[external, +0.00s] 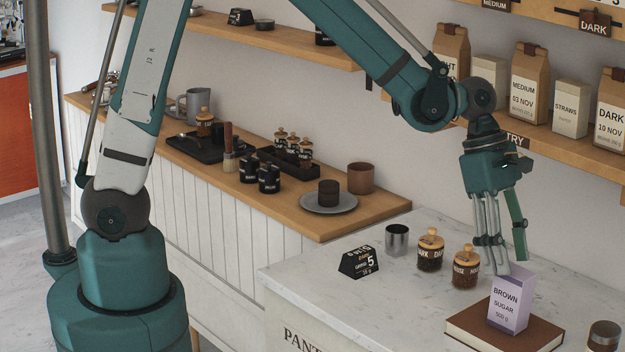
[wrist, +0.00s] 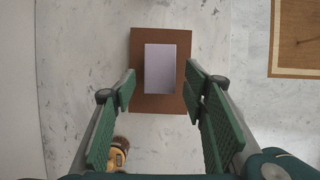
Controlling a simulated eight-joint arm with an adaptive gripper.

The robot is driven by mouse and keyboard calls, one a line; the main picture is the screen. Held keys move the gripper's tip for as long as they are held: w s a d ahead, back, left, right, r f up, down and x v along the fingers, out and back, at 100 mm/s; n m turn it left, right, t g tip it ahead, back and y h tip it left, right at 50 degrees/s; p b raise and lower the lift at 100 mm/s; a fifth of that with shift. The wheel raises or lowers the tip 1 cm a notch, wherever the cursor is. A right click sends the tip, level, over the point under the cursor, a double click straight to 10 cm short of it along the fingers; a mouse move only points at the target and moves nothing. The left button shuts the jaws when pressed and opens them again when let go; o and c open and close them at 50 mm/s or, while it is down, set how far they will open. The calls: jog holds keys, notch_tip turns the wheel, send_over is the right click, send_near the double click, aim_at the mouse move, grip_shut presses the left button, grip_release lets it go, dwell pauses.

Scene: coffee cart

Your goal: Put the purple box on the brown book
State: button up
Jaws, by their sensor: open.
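The purple box (external: 509,302), labelled brown sugar, stands upright on the brown book (external: 470,325) in the external view. In the wrist view the box (wrist: 168,68) lies within the outline of the book (wrist: 143,103), with brown cover showing around it. My gripper (external: 508,264) is above the box in the external view, pointing down. In the wrist view my gripper (wrist: 160,90) has its green finger pads spread apart on either side, with nothing held between them. The fingertips are near the box's top; I cannot tell whether one touches it.
Two jars with wooden lids (external: 430,250) (external: 466,267), a metal cup (external: 397,240) and a black sign (external: 359,262) stand left of the book on the pale counter (external: 330,290). A dark cup (external: 604,336) stands at right. Bags (external: 528,82) line the shelf behind my gripper.

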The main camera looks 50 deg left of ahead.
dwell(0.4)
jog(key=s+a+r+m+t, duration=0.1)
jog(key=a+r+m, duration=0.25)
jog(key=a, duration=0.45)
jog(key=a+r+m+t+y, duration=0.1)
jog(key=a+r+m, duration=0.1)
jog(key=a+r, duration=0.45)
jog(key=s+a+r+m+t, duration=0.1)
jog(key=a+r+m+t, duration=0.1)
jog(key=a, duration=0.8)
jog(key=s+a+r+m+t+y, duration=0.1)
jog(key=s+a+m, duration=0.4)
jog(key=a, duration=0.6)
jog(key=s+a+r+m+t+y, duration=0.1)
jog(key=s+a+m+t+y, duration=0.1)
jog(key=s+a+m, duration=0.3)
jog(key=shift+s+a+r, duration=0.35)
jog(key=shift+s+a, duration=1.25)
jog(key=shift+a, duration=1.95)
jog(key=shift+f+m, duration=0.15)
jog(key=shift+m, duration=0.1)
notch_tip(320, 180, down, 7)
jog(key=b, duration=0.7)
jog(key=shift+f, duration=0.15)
========================================
WHAT YOU NEED TO DO :: Starting at the line containing "[wrist, +0.00s]" and ending at the line containing "Controlling a simulated", copy those lines exactly, both included, and nothing more. Leave out any picture.

THE RESULT ::
[wrist, +0.00s] 
Controlling a simulated eight-joint arm with an adaptive gripper.

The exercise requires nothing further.